▶ TASK PROMPT
Everything from the first line of the data through the line with "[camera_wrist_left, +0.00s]" is to be echoed exactly, minus the pictures.

▶ INFORMATION SHOWN

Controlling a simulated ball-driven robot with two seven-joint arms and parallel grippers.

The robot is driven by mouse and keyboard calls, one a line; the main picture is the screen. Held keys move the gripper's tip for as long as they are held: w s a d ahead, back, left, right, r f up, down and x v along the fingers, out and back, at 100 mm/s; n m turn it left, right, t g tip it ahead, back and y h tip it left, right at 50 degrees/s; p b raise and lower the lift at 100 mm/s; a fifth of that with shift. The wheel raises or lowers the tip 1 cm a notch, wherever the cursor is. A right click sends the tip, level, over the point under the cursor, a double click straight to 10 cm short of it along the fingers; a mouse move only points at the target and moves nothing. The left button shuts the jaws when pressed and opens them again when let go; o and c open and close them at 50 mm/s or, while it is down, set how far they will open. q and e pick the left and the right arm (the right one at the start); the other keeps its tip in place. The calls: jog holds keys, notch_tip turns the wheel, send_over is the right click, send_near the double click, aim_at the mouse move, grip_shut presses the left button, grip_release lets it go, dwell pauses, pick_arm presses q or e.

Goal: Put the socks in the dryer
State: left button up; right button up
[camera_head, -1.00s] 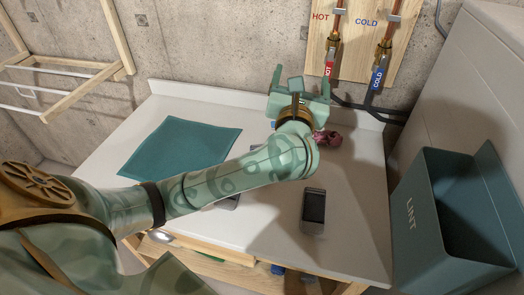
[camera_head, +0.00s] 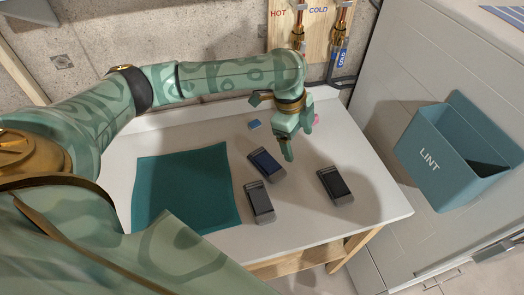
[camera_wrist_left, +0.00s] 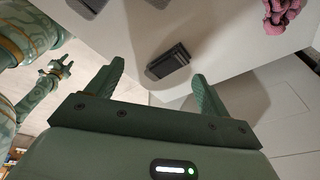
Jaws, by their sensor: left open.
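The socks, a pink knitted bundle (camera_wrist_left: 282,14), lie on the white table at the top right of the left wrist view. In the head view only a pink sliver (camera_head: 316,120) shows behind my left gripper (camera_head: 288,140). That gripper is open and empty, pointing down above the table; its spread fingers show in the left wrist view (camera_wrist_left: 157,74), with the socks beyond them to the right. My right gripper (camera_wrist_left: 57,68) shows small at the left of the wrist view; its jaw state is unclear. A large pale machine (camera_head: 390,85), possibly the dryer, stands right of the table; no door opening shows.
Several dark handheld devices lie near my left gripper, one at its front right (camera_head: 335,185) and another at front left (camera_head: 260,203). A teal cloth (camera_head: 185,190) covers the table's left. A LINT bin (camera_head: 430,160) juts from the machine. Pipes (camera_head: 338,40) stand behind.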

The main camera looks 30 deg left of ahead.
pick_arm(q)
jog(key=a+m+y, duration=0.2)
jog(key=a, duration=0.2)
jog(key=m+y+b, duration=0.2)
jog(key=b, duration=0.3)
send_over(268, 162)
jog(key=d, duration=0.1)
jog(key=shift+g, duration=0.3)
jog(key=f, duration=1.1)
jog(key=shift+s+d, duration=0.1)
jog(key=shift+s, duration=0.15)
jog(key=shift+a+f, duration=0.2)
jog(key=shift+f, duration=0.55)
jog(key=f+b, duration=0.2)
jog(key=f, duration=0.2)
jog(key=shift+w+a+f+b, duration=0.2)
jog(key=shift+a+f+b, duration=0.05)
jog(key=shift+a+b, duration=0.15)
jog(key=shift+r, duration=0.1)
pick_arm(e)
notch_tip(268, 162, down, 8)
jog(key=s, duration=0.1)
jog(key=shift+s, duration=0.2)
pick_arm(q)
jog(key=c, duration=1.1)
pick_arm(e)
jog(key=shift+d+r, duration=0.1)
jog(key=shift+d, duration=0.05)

▶ TASK OUTPUT
Controlling a simulated ball-driven robot with two seven-joint arms and parallel grippers.

The robot is driven by mouse and keyboard calls, one a line; the main picture is the screen. Held keys move the gripper's tip for as long as they are held: w s a d ahead, back, left, right, r f up, down and x v along the fingers, out and back, at 100 mm/s; n m turn it left, right, t g tip it ahead, back and y h tip it left, right at 50 degrees/s; p b raise and lower the lift at 100 mm/s; a fifth of that with shift. The wheel raises or lowers the tip 1 cm a notch, wherever the cursor is. A right click sends the tip, level, over the point under the cursor, a double click straight to 10 cm short of it along the fingers; a mouse move only points at the target and moves nothing. The left button shuts the jaws when pressed and opens them again when let go; o and c open and close them at 50 mm/s or, while it is down, set how far they will open. q and e pick the left and the right arm (the right one at the start); the other keeps its tip in place. The calls: jog holds keys, notch_tip turns the wheel, send_over is the right click, send_near the double click, aim_at the mouse move, grip_shut presses the left button, grip_release lets it go, dwell pauses, pick_arm presses q or e.

Goal: Put the socks in the dryer
State: left button up; right button up
[camera_head, -1.00s] 
[camera_head, +0.00s] 
[camera_wrist_left, +0.00s] 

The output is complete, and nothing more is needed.